+++ DATA BLOCK +++

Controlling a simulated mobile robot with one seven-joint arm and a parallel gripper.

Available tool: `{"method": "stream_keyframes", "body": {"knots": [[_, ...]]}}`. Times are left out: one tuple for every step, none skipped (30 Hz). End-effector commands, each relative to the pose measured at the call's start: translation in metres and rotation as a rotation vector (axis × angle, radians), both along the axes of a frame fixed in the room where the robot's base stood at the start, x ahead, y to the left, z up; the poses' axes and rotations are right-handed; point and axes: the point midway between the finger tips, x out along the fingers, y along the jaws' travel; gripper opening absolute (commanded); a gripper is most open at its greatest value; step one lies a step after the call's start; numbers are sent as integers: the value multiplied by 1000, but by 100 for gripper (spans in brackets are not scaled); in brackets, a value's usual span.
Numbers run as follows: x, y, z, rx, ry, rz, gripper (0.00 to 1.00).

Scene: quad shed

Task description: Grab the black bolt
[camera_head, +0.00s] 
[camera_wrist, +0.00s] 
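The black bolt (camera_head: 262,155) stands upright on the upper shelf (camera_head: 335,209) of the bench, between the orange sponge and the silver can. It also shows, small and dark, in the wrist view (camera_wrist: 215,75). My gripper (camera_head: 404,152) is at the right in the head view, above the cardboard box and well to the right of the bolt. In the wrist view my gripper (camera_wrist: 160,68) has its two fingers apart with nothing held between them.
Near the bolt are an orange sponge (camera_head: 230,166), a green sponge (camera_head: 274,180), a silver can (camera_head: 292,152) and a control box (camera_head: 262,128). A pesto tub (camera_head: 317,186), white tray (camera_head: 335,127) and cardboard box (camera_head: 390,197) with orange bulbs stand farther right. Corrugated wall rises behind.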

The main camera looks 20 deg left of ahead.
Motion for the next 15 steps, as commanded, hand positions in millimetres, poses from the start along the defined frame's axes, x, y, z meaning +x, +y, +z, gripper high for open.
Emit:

+++

Print the material above once more, exactly.

Controlling a simulated mobile robot with one seven-joint arm and a parallel gripper.

Available tool: `{"method": "stream_keyframes", "body": {"knots": [[_, ...]]}}`. Times are left out: one tuple for every step, none skipped (30 Hz). End-effector commands, each relative to the pose measured at the call's start: translation in metres and rotation as a rotation vector (axis × angle, radians), both along the axes of a frame fixed in the room where the robot's base stood at the start, x ahead, y to the left, z up; the poses' axes and rotations are right-handed; point and axes: the point midway between the finger tips, x out along the fingers, y along the jaws' travel; gripper opening absolute (commanded); a gripper is most open at its greatest value; step one lies a step after the call's start; numbers are sent as integers: the value multiplied by 1000, but by 100 for gripper (spans in brackets are not scaled); in brackets, a value's usual span.
Numbers run as follows: x, y, z, rx, ry, rz, gripper (0.00 to 1.00).

Scene: quad shed

Task description: Grab the black bolt
[camera_head, +0.00s] 
[camera_wrist, +0.00s] 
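The black bolt (camera_head: 262,155) stands upright on the upper shelf (camera_head: 335,209) of the bench, between the orange sponge and the silver can. It also shows, small and dark, in the wrist view (camera_wrist: 215,75). My gripper (camera_head: 404,152) is at the right in the head view, above the cardboard box and well to the right of the bolt. In the wrist view my gripper (camera_wrist: 160,68) has its two fingers apart with nothing held between them.
Near the bolt are an orange sponge (camera_head: 230,166), a green sponge (camera_head: 274,180), a silver can (camera_head: 292,152) and a control box (camera_head: 262,128). A pesto tub (camera_head: 317,186), white tray (camera_head: 335,127) and cardboard box (camera_head: 390,197) with orange bulbs stand farther right. Corrugated wall rises behind.

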The main camera looks 20 deg left of ahead.
Motion for the next 15 steps, as commanded, hand positions in millimetres, poses from the start along the defined frame's axes, x, y, z meaning +x, +y, +z, gripper high for open.
Emit:

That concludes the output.